A member of an Islamic State cell who was found guilty in April for his role in a hostage-taking plot that led to the beheadings of U.S. journalists and aid workers could be sentenced to life in prison in a federal court on Friday.

El Shafee Elsheikh, 33, a former British citizen, was found guilty of the charges by a federal jury in Alexandria, Virginia in April after a six-week trial and hours of deliberations.

In convicting Elsheikh, the jury concluded that he was part of an Islamic State cell, nicknamed "The Beatles" for their British accents, that had beheaded American hostages in Iraq and Syria.

Elsheikh, who was born in Sudan and raised in London, was accused of conspiring to kill four American hostages: James Foley, Steven Sotloff, Peter Kassig and Kayla Mueller. Foley and Sotloff, both journalists, and Kassig, an aid worker, were killed in videotaped beheadings. Mueller was raped repeatedly by the group's leader at the time, Abu Bakr al-Baghdadi, before her death in Syria, U.S. officials have said.

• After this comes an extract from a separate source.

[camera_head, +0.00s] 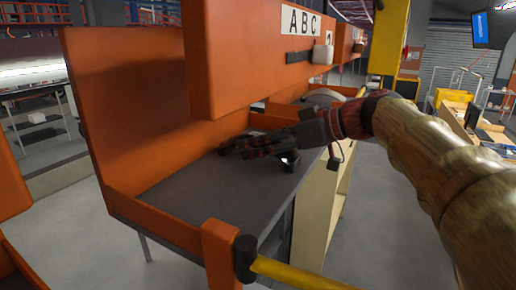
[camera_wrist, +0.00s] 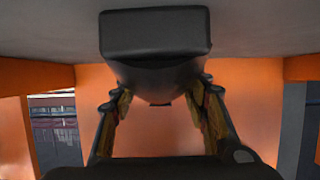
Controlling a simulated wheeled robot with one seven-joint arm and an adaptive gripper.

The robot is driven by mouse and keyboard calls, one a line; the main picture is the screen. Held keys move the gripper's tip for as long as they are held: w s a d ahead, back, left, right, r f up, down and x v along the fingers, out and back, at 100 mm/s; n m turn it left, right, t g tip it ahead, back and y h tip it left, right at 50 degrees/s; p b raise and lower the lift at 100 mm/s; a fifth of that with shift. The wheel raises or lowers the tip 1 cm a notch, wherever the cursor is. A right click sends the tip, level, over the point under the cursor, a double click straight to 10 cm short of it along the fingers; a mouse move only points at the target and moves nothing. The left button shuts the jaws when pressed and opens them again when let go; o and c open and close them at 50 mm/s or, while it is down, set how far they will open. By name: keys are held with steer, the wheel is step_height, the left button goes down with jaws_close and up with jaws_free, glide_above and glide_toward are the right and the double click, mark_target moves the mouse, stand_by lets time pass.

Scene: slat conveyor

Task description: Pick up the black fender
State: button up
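The black fender (camera_wrist: 155,45) fills the top middle of the wrist view, a dark block with a rounded, narrowing lower part. It lies against the grey table surface, which shows at the top of that view. My gripper (camera_wrist: 160,92) has its two fingers apart, one on each side of the fender's narrow part. I cannot tell whether the fingertips touch it. In the head view my gripper (camera_head: 238,147) is low over the grey tabletop (camera_head: 200,193), pointing left. There the fender cannot be told apart from the dark fingers.
Orange side walls (camera_head: 125,95) enclose the table's back and left. An orange panel with an ABC sign (camera_head: 300,21) hangs above the table. A yellow bar (camera_head: 310,274) juts from the front corner. The front part of the tabletop is bare.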

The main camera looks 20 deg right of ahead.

The deaths of Foley, Sotloff and Kassig were confirmed in 2014, while Mueller's death was confirmed in early 2015.

The charges against Elsheikh, whose British citizenship was withdrawn in 2018, carried a potential death sentence, but U.S. prosecutors have previously advised British officials that they will not seek the death penalty.

Another member of the cell, Alexanda Kotey, was handed a lifetime prison sentence by a U.S. judge earlier this year. Kotey was held in Iraq by the U.S. military before being flown to the United States to face trial. He pleaded guilty last September to the murders of Foley, Sotloff, Mueller and Kassig.

A third member of the group, Mohammed Emwazi, died in a U.S.-British missile strike in Syria in 2015.

Some former hostages, released by the cell after protracted negotiations, testified during trials about the torture they endured. Family members of the deceased victims also testified.